Source excerpt:

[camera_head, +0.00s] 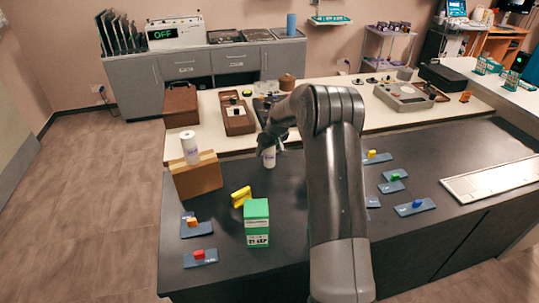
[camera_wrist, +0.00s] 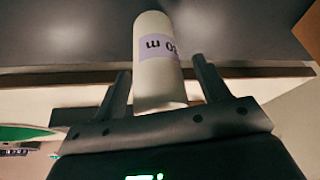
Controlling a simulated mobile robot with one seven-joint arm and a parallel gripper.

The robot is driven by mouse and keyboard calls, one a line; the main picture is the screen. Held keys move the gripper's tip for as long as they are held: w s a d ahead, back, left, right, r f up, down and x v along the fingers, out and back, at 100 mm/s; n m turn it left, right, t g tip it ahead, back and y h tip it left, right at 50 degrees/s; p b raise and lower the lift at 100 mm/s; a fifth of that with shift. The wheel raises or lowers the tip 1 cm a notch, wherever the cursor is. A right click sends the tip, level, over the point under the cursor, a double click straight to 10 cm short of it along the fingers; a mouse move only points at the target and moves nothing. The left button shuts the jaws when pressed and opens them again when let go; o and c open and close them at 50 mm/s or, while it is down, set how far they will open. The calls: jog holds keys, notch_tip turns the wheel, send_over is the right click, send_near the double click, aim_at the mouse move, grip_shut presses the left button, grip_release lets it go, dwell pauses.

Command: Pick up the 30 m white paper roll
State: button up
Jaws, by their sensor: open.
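A white paper roll (camera_wrist: 158,75) stands between the two fingers of my gripper (camera_wrist: 160,66) in the wrist view. Its pale purple label reads "30 m", upside down in that view. My gripper is open, with a finger on each side of the roll and a visible gap to each. In the head view the same roll (camera_head: 269,158) is upright on the dark table, just below my gripper (camera_head: 271,144), which partly hides its top. A second white roll (camera_head: 190,146) stands on a cardboard box at the left; its label is too small to read.
The cardboard box (camera_head: 197,177) stands left of my gripper. A yellow object (camera_head: 241,196) and a green-and-white box (camera_head: 257,221) are nearer the front. Small blue plates with coloured blocks lie on both sides. My arm hides part of the table's middle.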

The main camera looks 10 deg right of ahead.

Written problem:
The lines from the top of the data above through the one holding "Controlling a simulated" are to be repeated exactly, and only those, with no pictures.

Correct output:
[camera_head, +0.00s] 
[camera_wrist, +0.00s] 
Controlling a simulated mobile robot with one seven-joint arm and a parallel gripper.

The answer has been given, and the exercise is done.